Culture house buildings in western Georgian villages of Marani, Shroma to be restored

Two long-neglected culture house buildings built in the early 1900s and the mid-20th century in two villages of western Georgia will undergo thorough rehabilitation and renovation to bring back their importance to local communities and safeguard their status as cultural heritage monuments, the Culture Ministry has announced.

The move will see the culture houses in the Abasha Municipality village of Marani and the Ozurgeti Municipality village of Shroma restored from their dilapidated states. Both buildings require works on structural reinforcement and renovation after decades of neglect, with planned efforts looking to maintain their authentic visuals and elements, the Ministry said.

Established during the Soviet era in 1956, the Shroma Culture House has been described as “one of the most remarkable” among the venues of the kind across Georgia by the Ministry, with a “full rehabilitation” project targeting facades and the interior, the fence surrounding the building, and the yard.

A view on the Marani Cultural House hall, with the slogan atop the seating area saying ‘Culture belongs to the people!’ ”Photo via Ministry of Culture, Sport and Youth.

Rehabilitation professionals will also ensure provision for needs of disabled visitors in the updated building, while maintaining its “historical appearance”, “all architectural elements” and “artistic decor,” the national body revealed.

The Shroma Culture House is recognized for the rich selection of decorative elements and Socialist Realism art adorning its main hall. The latter composition shows farmers in the province of Guria – where the cultural building is located – on backdrops of their native region.

In the other renovation project, locals of the Marani village will have a “multicultural center of modern standards” after their own local culture house is renovated in a ₾1,248,000 ($ 403,000 / € 370,000) project.

Paintings on the walls of the Shroma Culture House. Photo via Ministry of Culture, Sport and Youth.

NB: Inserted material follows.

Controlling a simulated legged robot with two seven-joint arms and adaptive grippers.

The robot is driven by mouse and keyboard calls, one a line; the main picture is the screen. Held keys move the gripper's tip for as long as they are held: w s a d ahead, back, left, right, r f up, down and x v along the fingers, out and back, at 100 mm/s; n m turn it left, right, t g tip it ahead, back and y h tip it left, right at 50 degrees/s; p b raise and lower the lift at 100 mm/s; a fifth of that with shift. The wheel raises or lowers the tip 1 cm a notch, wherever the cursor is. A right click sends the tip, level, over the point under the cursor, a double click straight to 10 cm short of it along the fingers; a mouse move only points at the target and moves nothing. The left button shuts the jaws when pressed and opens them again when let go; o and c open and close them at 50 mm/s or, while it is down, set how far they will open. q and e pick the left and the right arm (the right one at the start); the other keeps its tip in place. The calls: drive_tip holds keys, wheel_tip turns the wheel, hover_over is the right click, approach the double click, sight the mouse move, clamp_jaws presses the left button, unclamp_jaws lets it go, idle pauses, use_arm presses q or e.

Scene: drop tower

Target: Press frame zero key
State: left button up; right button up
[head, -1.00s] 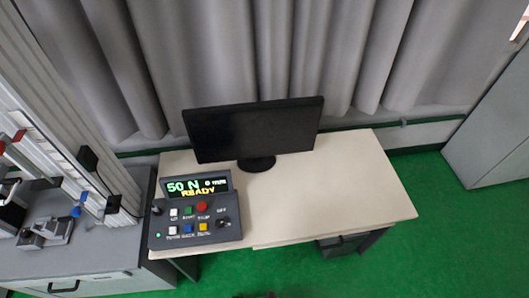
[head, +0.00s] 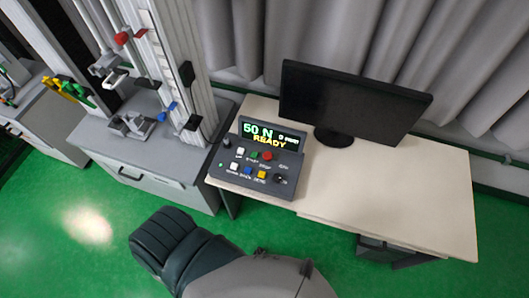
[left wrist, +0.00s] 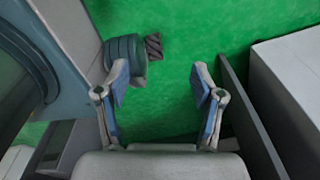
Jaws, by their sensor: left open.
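The dark control box (head: 251,182) sits at the left end of the beige desk, its display (head: 270,136) reading 50 N and READY. Its keys stand in two rows. The yellow key (head: 262,175), with a label that looks like ZERO, is in the lower row, right of the blue key (head: 248,171). The red key (head: 267,156) and green key (head: 254,154) are above. My left gripper (left wrist: 160,68) is open and empty over green floor in the left wrist view, with no key between its fingers. My right gripper is not in view.
A monitor (head: 350,106) stands on the desk (head: 390,190) behind and right of the box. The tower frame (head: 172,60) stands on a grey cabinet (head: 150,165) to the left. Green floor (head: 80,225) is open in front.

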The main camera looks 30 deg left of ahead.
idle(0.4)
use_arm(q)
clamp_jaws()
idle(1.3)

As part of works under the effort, parts of the building will be first disassembled before its base and load-bearing walls are reinforced, various sections are repaired, and internal networks are set up, the Ministry said.

Built between the late 19th and early 20th centuries, the Marani Culture House is located in the village’s Tskhenistskali River embankment in the Samegrelo-Upper Svaneti region. A 1980s rehabilitation made significant changes to the building, only leaving mosaic floor and brick pattern intact from the original venue.

The Culture House hosted theater productions and film screenings during the 20th century, and features depictions of muses on its walls and the ceiling.

Both venues played important roles in local cultural lives before the tumultuous 1990s in Georgia, following the country’s restoration of independence from the Soviet Union, left them without funds and maintenance effort.